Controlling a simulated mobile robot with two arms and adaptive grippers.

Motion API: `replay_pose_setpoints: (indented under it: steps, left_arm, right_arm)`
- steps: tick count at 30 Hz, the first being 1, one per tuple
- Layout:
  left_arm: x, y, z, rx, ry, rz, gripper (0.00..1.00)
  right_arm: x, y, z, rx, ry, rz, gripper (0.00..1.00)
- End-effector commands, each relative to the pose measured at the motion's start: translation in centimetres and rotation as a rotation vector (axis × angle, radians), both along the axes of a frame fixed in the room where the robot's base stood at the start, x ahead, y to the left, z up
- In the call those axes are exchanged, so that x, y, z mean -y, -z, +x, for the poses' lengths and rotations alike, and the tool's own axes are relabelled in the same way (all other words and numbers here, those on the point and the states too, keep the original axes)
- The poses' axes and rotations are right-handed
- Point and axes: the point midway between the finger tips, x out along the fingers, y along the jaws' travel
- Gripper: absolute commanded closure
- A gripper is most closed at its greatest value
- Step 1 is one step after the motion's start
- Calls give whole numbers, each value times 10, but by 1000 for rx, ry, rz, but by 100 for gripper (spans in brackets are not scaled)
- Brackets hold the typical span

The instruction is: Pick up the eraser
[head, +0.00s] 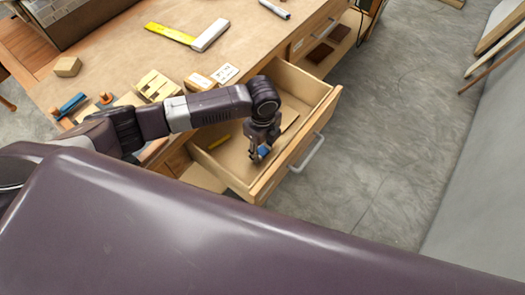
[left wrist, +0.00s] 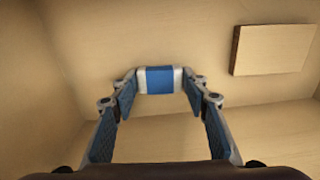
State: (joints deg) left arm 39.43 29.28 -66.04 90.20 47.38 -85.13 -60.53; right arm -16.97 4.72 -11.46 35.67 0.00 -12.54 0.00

→ **Instructions for the task**
Leave out the pictures and give the listing above again exactly.

→ **Full solution**
Controlling a simulated mobile robot with two arms and adaptive grippers.

Motion API: `replay_pose_setpoints: (indented under it: steps, left_arm, right_arm)`
- steps: tick count at 30 Hz, the first being 1, one per tuple
- Layout:
  left_arm: x, y, z, rx, ry, rz, gripper (0.00..1.00)
  right_arm: x, y, z, rx, ry, rz, gripper (0.00..1.00)
- End-effector commands, each relative to the pose measured at the motion's start: translation in centimetres and rotation as a rotation vector (axis × angle, radians), both along the axes of a frame fixed in the room where the robot's base stood at the start, x ahead, y to the left, z up
- In the call those axes are exchanged, so that x, y, z mean -y, -z, +x, for the poses' lengths and rotations alike, and the tool's own axes are relabelled in the same way (all other words and numbers here, those on the point and the states too, keep the original axes)
- The poses' axes and rotations are right-handed
- Point and axes: the point midway between the finger tips, x out along the fingers, y along the jaws' travel
- Gripper: absolute commanded closure
- A gripper is most closed at its greatest value
- Step 1 is one step after the motion's start
- Calls give whole numbers, each value times 10, but by 1000 for rx, ry, rz, but by 100 for gripper (spans in brackets are not scaled)
- Brackets hold the typical span

The instruction is: Pick up the eraser
[head, +0.00s] 
[left wrist, +0.00s] 
State: (joints deg) left arm 39.43 29.28 -66.04 90.20 47.38 -85.13 -60.53; right arm -16.97 4.72 -11.46 35.67 0.00 -12.54 0.00

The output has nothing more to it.